NEWARK WEATHER

Parma High School keeps Native American mascot despite controversy


PARMA, Ohio (WJW) – Parma High School’s Redmen mascot name will remain, with support from high school junior Andrew Sakeagak, a goalie on the school’s hockey team.

Sakeagak is also part Native American.

“I just feel like it really kind of represents how my culture should be represented, just because the fact that we don’t appropriate it or bring any negative context to the name,” he said.

Black Lives Matter protests and rising racial tensions prompted many professional sports teams and schools to reconsider controversial mascots.

Since the Cleveland Guardians name change last year, Ohio lawmakers encouraged all Ohio schools to retire Native American nicknames and logos.

In fact, the National Congress of American Indians reports that Ohio has the most schools with Native American mascots in the country, identifying roughly 78 of them.

Parma City Schools is included in that number.

For more than a year, the district answered demands to review a possible name change.

Superintendent Charles Smialek said, after meeting with community members and students, there was a clear consensus to keep the Redmen mascot.

“They felt that they have represented really a positive image of the American and Native American hopes and ideals and traditions, and they wanted to retain the logo,” Smialek said.

Last August, the Cuyahoga Heights School District voted unanimously to retire the district’s controversial sports team nickname.
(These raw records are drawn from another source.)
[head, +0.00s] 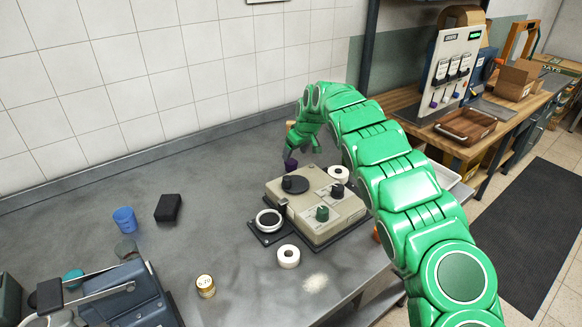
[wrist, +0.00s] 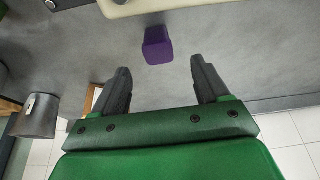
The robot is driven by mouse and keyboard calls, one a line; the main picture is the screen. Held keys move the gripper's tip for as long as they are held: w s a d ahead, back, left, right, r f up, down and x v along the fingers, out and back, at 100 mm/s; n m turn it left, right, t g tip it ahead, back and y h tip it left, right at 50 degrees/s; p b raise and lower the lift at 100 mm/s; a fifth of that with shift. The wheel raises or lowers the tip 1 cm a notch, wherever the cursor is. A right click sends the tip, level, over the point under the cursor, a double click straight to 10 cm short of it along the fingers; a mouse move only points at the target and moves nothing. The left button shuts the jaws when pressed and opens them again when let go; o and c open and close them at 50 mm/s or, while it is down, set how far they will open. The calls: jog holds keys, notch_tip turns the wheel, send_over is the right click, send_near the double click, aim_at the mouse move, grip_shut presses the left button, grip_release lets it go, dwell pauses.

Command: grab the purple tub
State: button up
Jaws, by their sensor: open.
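The purple tub (wrist: 157,45) shows in the wrist view, near the top middle, beyond my fingertips and roughly between their lines. It stands on the grey counter beside the edge of a beige machine. In the head view a small part of the purple tub (head: 291,164) shows just under my gripper (head: 292,150), behind the machine; the rest is hidden. In the wrist view my gripper (wrist: 162,70) is open, with two dark fingers apart and nothing between them. The fingers do not appear to touch the tub.
The beige machine (head: 328,219) with knobs stands close in front of the tub. A blue cup (head: 125,219) and a black block (head: 168,208) stand left. A grey container (wrist: 36,116) is at left in the wrist view.

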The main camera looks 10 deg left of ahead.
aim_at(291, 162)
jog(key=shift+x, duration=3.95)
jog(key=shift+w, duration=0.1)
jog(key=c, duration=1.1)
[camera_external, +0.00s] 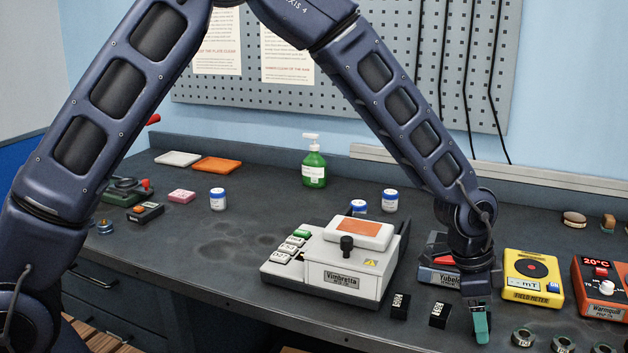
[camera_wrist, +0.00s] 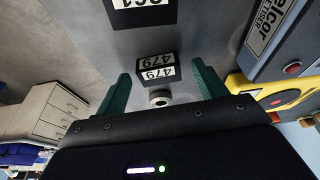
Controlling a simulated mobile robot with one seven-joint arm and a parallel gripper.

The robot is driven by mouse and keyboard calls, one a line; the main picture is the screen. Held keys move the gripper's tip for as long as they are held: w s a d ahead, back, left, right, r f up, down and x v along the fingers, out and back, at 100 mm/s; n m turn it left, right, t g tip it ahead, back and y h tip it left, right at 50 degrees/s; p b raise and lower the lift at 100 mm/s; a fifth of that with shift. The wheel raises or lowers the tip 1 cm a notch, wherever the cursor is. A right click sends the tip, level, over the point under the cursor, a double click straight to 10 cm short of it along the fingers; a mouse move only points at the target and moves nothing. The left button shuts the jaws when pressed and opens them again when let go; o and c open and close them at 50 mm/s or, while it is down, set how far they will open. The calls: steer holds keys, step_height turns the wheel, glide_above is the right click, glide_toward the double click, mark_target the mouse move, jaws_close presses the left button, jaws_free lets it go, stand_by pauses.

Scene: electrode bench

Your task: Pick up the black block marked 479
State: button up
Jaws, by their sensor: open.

A new mascot is expected to be named this March.

While the Lake Erie Native American Council praised that decision, Parma’s decision to keep its current mascot is, they say, unacceptable.

“In representing the student body by keeping this name, they are disenfranchising students continually in their own community, and they are continuing to perpetuate a racist representation,” executive board member Jessica Vallejo said.